The Roberts Rules of Recusal

When it comes to recusal, Senators Whitehouse and Durbin have the ethics of the Supreme Court completely backwards.

AP/J. Scott Applewhite
Chief Justice Roberts at the Supreme Court building, October 7, 2022. AP/J. Scott Applewhite

Chief Justice Roberts didn’t just fall off the turnip truck. That’s what we take from his rebuff of the demand from Senators Durbin and Whitehouse for a meeting about Justice Samuel Alito’s flagpole. It was necessary because of the unceasing efforts of Democratic lawmakers to harry a court that has swung conservative. What they cannot gain via litigation they seek to accomplish with intimidation and grandstanding from without.

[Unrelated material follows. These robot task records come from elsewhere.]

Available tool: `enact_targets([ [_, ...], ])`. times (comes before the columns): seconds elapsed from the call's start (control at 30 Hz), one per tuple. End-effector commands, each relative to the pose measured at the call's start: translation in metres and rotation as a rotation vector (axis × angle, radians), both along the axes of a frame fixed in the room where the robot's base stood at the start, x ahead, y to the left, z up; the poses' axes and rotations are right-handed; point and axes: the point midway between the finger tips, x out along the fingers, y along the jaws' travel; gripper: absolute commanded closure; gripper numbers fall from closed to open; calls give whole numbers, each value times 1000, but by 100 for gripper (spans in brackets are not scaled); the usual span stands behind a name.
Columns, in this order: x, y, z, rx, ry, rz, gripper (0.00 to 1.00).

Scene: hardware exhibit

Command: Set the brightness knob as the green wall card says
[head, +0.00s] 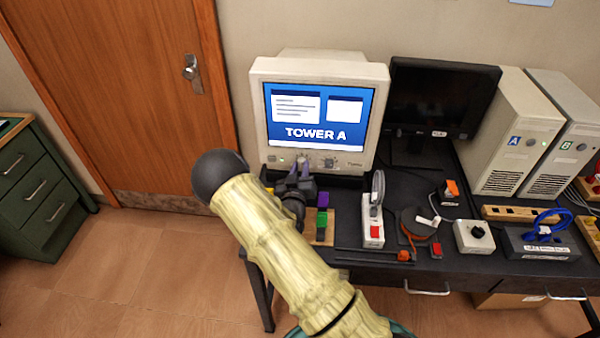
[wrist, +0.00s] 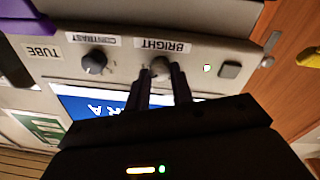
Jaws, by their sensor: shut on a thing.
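The brightness knob (wrist: 159,66) sits under a BRIGHT label, upside down in the wrist view, on the front panel of the beige CRT monitor (head: 375,100). My gripper (wrist: 162,74) is shut on this knob, its two dark fingers on either side. In the head view my gripper (head: 302,168) reaches the panel below the screen and hides the knob. The knob's pointer is not readable. The screen (head: 320,115) reads TOWER A. A green and white card-like patch (wrist: 42,128) shows at the wrist view's left; its text is unreadable.
The contrast knob (wrist: 94,62) is beside the brightness knob. A square button (wrist: 230,70) is on the other side. Green and purple blocks (head: 322,217) stand below the monitor. A dark monitor (head: 440,95) and two towers (head: 515,135) stand right.

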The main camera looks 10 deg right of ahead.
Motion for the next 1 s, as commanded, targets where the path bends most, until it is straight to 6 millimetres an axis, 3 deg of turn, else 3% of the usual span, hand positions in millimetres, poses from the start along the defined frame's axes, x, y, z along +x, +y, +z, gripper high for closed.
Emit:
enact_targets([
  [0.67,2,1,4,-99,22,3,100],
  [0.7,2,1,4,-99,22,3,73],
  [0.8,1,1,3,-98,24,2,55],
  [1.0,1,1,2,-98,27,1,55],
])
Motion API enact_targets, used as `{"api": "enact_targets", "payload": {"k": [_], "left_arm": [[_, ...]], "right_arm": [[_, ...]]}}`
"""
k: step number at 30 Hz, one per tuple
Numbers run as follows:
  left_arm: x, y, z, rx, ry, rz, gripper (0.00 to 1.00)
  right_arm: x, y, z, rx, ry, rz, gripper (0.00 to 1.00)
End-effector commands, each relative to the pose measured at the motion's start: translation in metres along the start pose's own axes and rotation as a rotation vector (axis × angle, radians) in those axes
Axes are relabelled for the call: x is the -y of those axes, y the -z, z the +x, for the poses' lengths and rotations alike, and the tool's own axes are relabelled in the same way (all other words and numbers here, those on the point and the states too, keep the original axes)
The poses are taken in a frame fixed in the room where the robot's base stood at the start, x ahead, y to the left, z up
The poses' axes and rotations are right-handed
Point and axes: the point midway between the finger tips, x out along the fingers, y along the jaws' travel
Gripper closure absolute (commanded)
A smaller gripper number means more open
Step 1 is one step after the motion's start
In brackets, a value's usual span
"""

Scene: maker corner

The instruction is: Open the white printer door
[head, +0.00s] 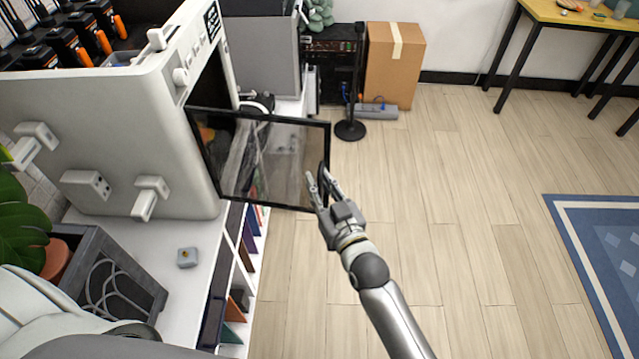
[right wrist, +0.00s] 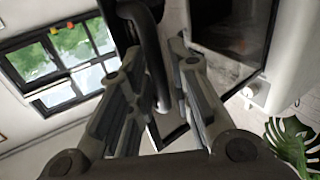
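The white printer (head: 120,125) stands on a white cabinet at the left in the head view. Its door (head: 268,160), a clear pane in a black frame, is swung out from the printer's front and stands well open over the floor. My right gripper (head: 318,184) is at the door's outer edge, by the dark curved handle (head: 324,172). In the right wrist view, the handle (right wrist: 151,55) runs between the two fingers of the right gripper (right wrist: 157,52). The fingers are apart, with gaps visible beside the handle; any contact is unclear. My left gripper is not in view.
A grey crate (head: 135,285) and a plant (head: 20,220) are near the printer. A cardboard box (head: 394,62) and a black stand (head: 350,130) are on the floor behind the door. The wooden floor to the right is clear, up to a blue rug (head: 610,255).

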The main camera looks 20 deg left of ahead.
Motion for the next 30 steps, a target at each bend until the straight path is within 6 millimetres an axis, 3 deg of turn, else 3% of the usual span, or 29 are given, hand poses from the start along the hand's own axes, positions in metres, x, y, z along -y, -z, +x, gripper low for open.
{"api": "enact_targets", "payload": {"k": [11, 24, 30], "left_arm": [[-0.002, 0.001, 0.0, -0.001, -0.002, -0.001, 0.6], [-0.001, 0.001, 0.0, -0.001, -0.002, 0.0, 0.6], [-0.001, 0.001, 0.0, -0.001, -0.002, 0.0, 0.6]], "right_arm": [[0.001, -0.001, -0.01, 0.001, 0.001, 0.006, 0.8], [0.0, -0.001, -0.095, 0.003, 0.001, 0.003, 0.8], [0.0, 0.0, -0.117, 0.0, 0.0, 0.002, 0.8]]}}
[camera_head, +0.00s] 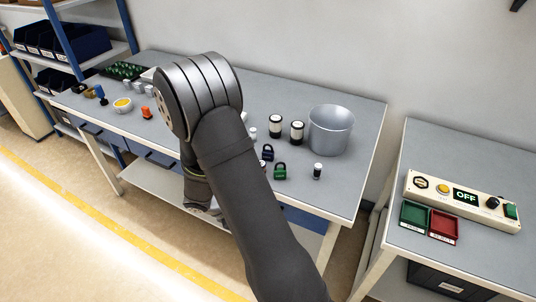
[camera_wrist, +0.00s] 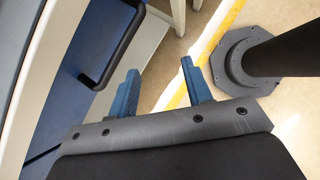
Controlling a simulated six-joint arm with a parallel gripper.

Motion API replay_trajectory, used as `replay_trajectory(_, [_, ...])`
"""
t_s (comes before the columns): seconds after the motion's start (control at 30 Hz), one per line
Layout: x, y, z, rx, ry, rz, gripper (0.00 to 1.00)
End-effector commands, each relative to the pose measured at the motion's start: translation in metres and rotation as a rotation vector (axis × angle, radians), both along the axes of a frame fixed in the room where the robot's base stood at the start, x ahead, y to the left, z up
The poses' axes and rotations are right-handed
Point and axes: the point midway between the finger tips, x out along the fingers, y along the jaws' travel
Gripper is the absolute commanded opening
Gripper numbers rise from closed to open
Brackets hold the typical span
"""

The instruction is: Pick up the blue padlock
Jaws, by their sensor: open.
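The blue padlock (camera_head: 267,153) is small and dark blue, on the grey table just right of my forearm in the head view. It is beyond and slightly left of a green padlock (camera_head: 280,171). My gripper (camera_wrist: 159,66) shows two blue fingers spread apart with nothing between them. It points at the floor in front of the table, away from the padlock. In the head view my gripper is mostly hidden behind my arm. The padlock is not in the wrist view.
A metal bowl (camera_head: 331,130), two white-and-black cylinders (camera_head: 275,126) and a smaller one (camera_head: 317,171) stand near the padlocks. A control box (camera_head: 462,200) and green and red trays are on the right table. In the wrist view, a blue drawer (camera_wrist: 75,75) with a black handle is close by.

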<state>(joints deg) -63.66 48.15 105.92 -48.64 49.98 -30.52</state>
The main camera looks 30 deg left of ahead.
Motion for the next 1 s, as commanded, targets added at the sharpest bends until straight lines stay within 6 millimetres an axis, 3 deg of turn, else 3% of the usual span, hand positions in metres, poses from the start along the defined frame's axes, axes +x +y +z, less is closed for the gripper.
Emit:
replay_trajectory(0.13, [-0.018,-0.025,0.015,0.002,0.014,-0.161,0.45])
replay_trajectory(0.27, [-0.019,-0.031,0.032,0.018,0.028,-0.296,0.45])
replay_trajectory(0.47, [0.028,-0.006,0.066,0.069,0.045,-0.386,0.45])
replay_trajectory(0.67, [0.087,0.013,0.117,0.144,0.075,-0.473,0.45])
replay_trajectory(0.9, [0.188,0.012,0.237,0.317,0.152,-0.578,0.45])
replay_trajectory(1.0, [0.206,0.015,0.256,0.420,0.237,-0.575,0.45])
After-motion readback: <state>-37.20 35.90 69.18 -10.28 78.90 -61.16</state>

The key point to mark is that for Justice Alito to recuse himself would not only be ill advised — it would itself be unethical. The Chief marks this point by reminding the lawmakers of the practice the court has “followed for 235 years pursuant to which individual justices decide recusal issues.” Were that not the case, others seeking to interfere with the court’s decision making would be calling for one recusal after another in an effort to tilt the table.

Democrats want Justice Alito to step aside from two January 6 cases — one concerning presidential immunity and another that could determine whether some obstruction charges can be used against hundreds of defendants, including President Trump. Justice Alito is refusing to contemplate recusal. This is owing to his rectitude and his obligation not to be buffaloed by controversy or pressure.

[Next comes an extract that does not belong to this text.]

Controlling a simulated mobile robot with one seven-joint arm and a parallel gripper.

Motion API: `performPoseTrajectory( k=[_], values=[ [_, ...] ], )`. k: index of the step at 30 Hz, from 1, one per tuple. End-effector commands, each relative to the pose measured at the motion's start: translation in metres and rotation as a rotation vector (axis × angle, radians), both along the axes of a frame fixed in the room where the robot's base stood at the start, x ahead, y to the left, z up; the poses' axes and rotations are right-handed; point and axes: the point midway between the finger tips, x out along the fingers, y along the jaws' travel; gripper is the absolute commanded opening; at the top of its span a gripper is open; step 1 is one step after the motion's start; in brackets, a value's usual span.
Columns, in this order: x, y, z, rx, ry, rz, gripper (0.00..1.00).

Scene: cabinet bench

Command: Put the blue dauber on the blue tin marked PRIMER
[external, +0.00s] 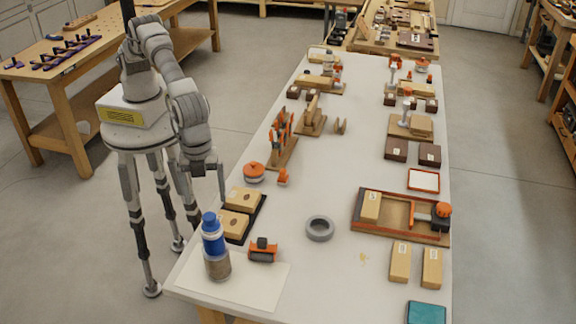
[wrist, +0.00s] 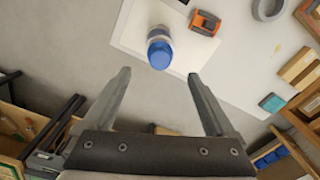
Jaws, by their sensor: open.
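A blue-topped bottle-like thing (external: 213,236), with a pale band around its middle and a grey-brown lower part, stands upright on a white sheet near the table's front left corner. In the wrist view its round blue top (wrist: 159,54) shows ahead of the fingers. I cannot tell whether it is the dauber, the tin or one on the other. No PRIMER marking is readable. My gripper (external: 208,192) is at the table's left edge, behind and above this thing. In the wrist view my gripper (wrist: 158,77) is open and empty, its fingers apart from the blue top.
The white sheet (external: 260,287) lies under the bottle-like thing. An orange-and-black tool (external: 262,250) is just right of it. A dark tray with wooden blocks (external: 243,198) lies behind. A grey ring (external: 320,229) and a teal block (external: 427,313) are farther right, with bare table between.

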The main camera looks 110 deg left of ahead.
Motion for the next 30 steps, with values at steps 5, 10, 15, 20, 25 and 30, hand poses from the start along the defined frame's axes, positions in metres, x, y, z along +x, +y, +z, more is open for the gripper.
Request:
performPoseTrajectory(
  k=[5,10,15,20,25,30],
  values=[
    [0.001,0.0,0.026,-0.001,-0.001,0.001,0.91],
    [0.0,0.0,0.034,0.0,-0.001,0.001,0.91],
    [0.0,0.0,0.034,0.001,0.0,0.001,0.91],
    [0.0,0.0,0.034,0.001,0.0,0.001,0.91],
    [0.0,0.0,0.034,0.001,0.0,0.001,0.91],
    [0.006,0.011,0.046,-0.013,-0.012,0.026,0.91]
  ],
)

In his own note to the lawmakers, Justice Alito maintains that he is “duty-bound” to reject their refusal requests. He also contends that he is “required” to do so, though he allows that partisans motivated by “political or ideological considerations or a desire to affect the outcome of Supreme Court cases” could disagree. The language of obligation is apt, because the requirement to hear a case amounts to what Chief Justice Rehnquist called the “duty to sit.” 

We recalled this duty when the furor over the flags first unfurled. There are no pinch hitters on the Supreme Court bench, and no higher authority to adjudicate a tie. Recusal is required in cases where a jurist’s “impartiality might reasonably be questioned.” Justice Alito maintains that the two flags — an upside down Stars and Stripes, and an “Appeal to Heaven”  — were his wife’s brainstorms. She is, he notes, a “private citizen.”

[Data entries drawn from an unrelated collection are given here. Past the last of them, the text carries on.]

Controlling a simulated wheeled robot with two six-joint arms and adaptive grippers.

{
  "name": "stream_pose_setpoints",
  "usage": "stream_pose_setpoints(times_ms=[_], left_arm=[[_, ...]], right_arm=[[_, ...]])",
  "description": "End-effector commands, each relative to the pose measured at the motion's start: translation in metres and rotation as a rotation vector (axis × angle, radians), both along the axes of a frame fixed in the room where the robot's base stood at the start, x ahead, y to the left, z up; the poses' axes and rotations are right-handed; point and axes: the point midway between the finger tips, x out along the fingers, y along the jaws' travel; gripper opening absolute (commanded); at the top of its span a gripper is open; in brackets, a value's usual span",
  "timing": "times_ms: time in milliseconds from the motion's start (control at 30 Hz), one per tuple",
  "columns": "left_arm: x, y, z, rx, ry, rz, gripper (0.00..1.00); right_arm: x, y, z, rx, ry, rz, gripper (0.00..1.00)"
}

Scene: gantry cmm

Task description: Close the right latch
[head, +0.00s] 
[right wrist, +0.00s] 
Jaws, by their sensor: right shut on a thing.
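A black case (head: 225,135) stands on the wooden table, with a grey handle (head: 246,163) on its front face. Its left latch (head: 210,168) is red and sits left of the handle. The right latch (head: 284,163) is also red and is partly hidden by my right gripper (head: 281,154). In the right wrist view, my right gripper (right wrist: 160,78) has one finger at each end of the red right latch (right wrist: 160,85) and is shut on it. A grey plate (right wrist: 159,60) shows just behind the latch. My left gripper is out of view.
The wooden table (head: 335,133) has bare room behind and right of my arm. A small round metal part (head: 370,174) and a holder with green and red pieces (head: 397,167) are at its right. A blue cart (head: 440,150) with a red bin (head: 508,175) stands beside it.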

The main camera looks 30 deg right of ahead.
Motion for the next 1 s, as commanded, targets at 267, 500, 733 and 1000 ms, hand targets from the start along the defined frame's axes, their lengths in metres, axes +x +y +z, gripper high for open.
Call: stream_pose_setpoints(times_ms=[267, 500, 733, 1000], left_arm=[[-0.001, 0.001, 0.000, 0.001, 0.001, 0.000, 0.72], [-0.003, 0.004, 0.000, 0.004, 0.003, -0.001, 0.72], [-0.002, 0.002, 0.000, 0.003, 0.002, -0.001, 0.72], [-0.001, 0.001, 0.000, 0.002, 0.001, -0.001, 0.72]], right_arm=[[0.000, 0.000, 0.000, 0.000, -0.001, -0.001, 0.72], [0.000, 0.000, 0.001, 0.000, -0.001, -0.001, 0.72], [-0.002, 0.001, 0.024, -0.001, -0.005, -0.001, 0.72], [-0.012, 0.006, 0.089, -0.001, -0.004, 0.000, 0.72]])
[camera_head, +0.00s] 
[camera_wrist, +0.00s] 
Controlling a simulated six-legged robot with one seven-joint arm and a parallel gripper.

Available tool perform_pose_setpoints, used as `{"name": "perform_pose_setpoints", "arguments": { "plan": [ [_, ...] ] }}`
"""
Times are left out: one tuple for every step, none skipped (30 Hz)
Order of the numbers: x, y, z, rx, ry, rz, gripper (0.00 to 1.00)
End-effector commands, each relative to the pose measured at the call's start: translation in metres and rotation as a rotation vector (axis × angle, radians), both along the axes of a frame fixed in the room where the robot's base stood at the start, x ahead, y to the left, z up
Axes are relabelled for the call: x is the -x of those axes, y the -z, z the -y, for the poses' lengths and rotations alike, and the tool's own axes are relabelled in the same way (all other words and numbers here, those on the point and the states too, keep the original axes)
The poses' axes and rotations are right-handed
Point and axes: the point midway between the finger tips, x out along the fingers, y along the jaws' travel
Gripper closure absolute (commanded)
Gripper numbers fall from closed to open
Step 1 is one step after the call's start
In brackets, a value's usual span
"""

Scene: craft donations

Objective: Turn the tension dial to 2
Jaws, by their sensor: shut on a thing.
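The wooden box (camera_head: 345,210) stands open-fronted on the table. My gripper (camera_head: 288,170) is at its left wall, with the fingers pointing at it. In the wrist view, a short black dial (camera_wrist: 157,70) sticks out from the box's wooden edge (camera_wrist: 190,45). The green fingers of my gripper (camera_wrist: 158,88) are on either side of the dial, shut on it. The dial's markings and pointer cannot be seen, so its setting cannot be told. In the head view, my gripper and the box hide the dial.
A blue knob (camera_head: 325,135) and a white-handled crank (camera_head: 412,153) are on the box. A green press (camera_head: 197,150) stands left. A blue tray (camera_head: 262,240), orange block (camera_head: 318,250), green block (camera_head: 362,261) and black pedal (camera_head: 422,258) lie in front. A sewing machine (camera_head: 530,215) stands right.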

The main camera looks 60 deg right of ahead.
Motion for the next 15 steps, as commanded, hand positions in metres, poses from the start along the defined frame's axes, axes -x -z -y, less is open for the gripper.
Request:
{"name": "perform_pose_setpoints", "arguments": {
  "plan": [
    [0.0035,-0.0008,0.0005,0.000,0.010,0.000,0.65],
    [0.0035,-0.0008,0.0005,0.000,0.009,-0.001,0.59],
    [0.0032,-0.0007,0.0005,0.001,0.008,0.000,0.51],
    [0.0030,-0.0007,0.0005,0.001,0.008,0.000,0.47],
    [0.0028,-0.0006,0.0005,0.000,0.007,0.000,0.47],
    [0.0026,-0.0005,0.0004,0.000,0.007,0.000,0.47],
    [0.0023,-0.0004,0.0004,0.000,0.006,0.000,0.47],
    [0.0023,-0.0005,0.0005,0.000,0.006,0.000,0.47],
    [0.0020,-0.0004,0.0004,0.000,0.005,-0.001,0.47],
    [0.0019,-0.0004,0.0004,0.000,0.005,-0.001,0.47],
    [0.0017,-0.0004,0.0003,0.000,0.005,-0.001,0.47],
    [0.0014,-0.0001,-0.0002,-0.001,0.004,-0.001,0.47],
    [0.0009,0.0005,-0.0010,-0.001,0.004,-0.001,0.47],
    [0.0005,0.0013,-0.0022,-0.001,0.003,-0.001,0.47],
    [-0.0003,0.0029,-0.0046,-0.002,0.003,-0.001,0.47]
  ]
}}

Those who belittle this explanation are unlikely to be married. The case for recusal, in any event, appears woven from innuendo and speculation. The “Appeal to Heaven” flag dates back to George Washington, and was until recently flown in front of San Francisco’s city hall, hardly a revanchist redoubt. The upside down one is more ambiguous, and appears related to neighborhood strife and vitriol directed at the Alitos.

Whatever the precise nature of the symbol, it appears to fall short of the high bar required for recusal — though only Justice Alito gets to decide. Messrs. Durbin and Whitehouse are right to reference ethics, only they are mistaken as to which way the imperative cuts. In the absence of the kind of conflict requiring recusal, it would be unethical for Justice Alito not to hear these cases, and any others that should arise.

Chief Justice Roberts himself notes that decision is Justice Alito’s  alone to make. The court’s Code of Conduct mandates that  “Individual Justices, rather than the Court, decide recusal issues.” The senators want the Chief Justice to take “appropriate steps to ensure that Justice Alito will recuse himself.” It would be no more lawful for the chief justice to compel recusal than it would be for Messrs. Durbin and Whitehouse to do so — meaning not at all.